US President Donald Trump said on Thursday a new nuclear arms treaty should replace New START, calling the expiring pact “badly negotiated” and asserting it “is being grossly violated.” He posted on Truth Social that “we should have our Nuclear Experts work on a new, improved, and modernized Treaty that can last long into the future.”
Trump’s comments came hours after the New Strategic Arms Reduction Treaty, which for more than a decade limited deployed strategic nuclear forces between the United States and Russia, expired. The 2010 agreement, negotiated under then-US President Barack Obama and Russian President Dmitry Medvedev, capped each side at 1,550 deployed warheads on up to 700 delivery systems — missiles, aircraft and submarines — and allowed a single five-year extension that Russian President Vladimir Putin and US President Joe Biden agreed to in 2021.
Putin had proposed extending New START for another year, and Trump’s post was a direct response to that suggestion. The president did not say which countries, beyond the United States and Russia, should be party to a new accord. The White House press secretary, Karoline Leavitt, said talks with Russia would continue.

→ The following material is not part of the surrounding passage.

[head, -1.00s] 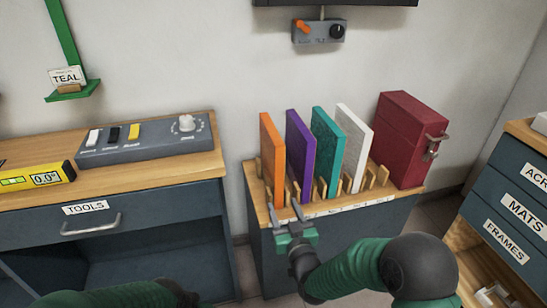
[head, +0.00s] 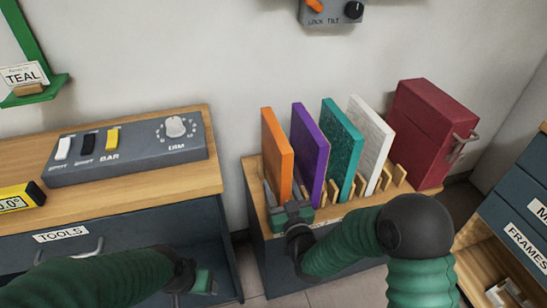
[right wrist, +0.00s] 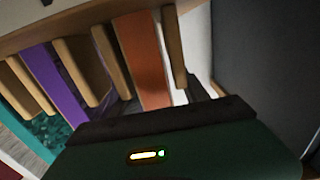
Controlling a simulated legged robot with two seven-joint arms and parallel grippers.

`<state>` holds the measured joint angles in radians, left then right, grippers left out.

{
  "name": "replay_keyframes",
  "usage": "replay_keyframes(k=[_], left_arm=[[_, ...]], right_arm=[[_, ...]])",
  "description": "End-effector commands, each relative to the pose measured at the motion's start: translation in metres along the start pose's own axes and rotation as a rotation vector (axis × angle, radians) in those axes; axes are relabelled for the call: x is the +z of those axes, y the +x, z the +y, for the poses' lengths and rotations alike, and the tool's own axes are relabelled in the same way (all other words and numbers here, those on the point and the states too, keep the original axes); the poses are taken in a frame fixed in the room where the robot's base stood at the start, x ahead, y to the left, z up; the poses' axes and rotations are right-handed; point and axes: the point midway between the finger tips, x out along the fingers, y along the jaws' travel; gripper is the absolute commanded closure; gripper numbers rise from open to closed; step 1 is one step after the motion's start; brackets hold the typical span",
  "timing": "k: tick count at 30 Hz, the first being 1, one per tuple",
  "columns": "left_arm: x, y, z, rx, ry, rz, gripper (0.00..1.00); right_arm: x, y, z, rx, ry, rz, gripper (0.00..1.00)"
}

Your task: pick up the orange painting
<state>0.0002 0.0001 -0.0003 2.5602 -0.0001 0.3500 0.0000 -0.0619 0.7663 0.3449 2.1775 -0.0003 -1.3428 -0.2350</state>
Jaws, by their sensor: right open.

Trump has previously advocated including China in any future arms-reduction framework because of its rapidly growing nuclear arsenal. China’s Foreign Ministry said Thursday it would not join such a treaty.
The Kremlin expressed regret over the treaty’s expiration. Spokesman Dmitry Peskov said Russia would engage in dialogue if the United States replied constructively to Putin’s extension proposal and added that Moscow would take a “responsible, thorough approach to stability when it comes to nuclear weapons,” guided primarily by its national interests.
The expiration of New START coincided with a resumption of high-level military-to-military contacts between the United States and Russia. Those exchanges restarted after a meeting between senior US and Russian officials in Abu Dhabi, held on the margins of discussions about the war in Ukraine. Military-to-military lines of communication had been suspended in 2021, shortly before Russia’s full-scale invasion of Ukraine.
US European Command said maintaining military dialogue is an important element of global stability and peace, helping provide transparency and avenues for de-escalation.